C’est, donc, dans ce contexte, plus que particulier, que des contrôles ont été diligentés par la CNIL auprès du Ministère de l’Intérieur et, précisément, au sein des services de la Police nationale et de Gendarmerie dans plusieurs villes ainsi qu’auprès de diverses communes dont les polices municipales utilisaient, également, des drones capteurs d’images. A l’issue de ces contrôles, et après l’avoir décidé en Commission restreinte du 12 janvier 2021, la CNIL a, finalement, officialisé sa sanction le 14 janvier de la même année, à l’encontre de l’État et, précisément, du Ministère de l’Intérieur, concernant l’utilisation, "estimée abusive", de drones équipés de caméras.

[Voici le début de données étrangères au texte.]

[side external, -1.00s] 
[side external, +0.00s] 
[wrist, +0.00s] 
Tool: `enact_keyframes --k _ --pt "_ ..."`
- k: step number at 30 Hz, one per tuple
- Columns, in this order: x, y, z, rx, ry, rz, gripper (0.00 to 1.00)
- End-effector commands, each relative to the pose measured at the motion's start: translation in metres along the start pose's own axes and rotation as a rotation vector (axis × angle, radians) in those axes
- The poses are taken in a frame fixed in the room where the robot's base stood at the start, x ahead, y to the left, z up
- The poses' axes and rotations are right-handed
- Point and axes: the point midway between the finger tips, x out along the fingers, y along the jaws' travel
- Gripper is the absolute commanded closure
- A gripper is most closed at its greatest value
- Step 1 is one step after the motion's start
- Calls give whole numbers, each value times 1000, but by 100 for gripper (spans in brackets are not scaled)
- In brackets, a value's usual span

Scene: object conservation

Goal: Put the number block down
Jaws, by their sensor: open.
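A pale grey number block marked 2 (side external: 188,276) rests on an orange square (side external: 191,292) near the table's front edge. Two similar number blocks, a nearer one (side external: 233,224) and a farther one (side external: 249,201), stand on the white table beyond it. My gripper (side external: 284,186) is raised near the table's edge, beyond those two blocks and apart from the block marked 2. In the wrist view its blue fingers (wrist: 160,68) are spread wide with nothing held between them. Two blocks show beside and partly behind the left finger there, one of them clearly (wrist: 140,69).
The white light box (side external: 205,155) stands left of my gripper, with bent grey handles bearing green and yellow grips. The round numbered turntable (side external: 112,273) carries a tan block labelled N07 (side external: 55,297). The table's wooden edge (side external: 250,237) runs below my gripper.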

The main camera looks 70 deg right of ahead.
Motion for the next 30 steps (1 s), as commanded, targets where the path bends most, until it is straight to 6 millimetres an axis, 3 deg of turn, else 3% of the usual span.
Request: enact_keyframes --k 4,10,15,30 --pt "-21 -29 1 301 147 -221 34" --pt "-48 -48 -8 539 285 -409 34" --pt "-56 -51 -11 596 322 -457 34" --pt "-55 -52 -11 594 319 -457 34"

Cependant, compte-tenu de ses pouvoirs, paradoxalement, restreints, voire inexistants, à l’encontre de l’Etat, la CNIL n’a pu officialiser qu’un simple "rappel à l’ordre par injonction de se mettre en conformité avec la Loi informatique et Libertés" en cessant de porter atteinte "grave et manifestement illégale au droit au respect de la vie privée", sans, pour autant, pouvoir lui infliger quelque amende ou sanction que ce soit.
Voici, désormais, que, après discussions, notamment, sur la dénomination de la proposition de Loi mais, également, de l’article 22, en séance du 17 mars 2021, le Sénat s’est efforcé de tenter de redresser la barre en modifiant, en première lecture, le 18 mars de la même année, la proposition de Loi au niveau de sa dénomination en la faisant passer de « Proposition de Loi relative à la sécurité globale » à « Proposition de Loi pour un nouveau pacte de sécurité respectueux des libertés ». En votant ce titre, il est flagrant que le Sénat a entendu souligner la nécessité du respect du sacro-saint principe du « droit au respect de la vie privée » que le Conseil d’Etat avait mis en évidence dans sa décision du 18 mai 2020.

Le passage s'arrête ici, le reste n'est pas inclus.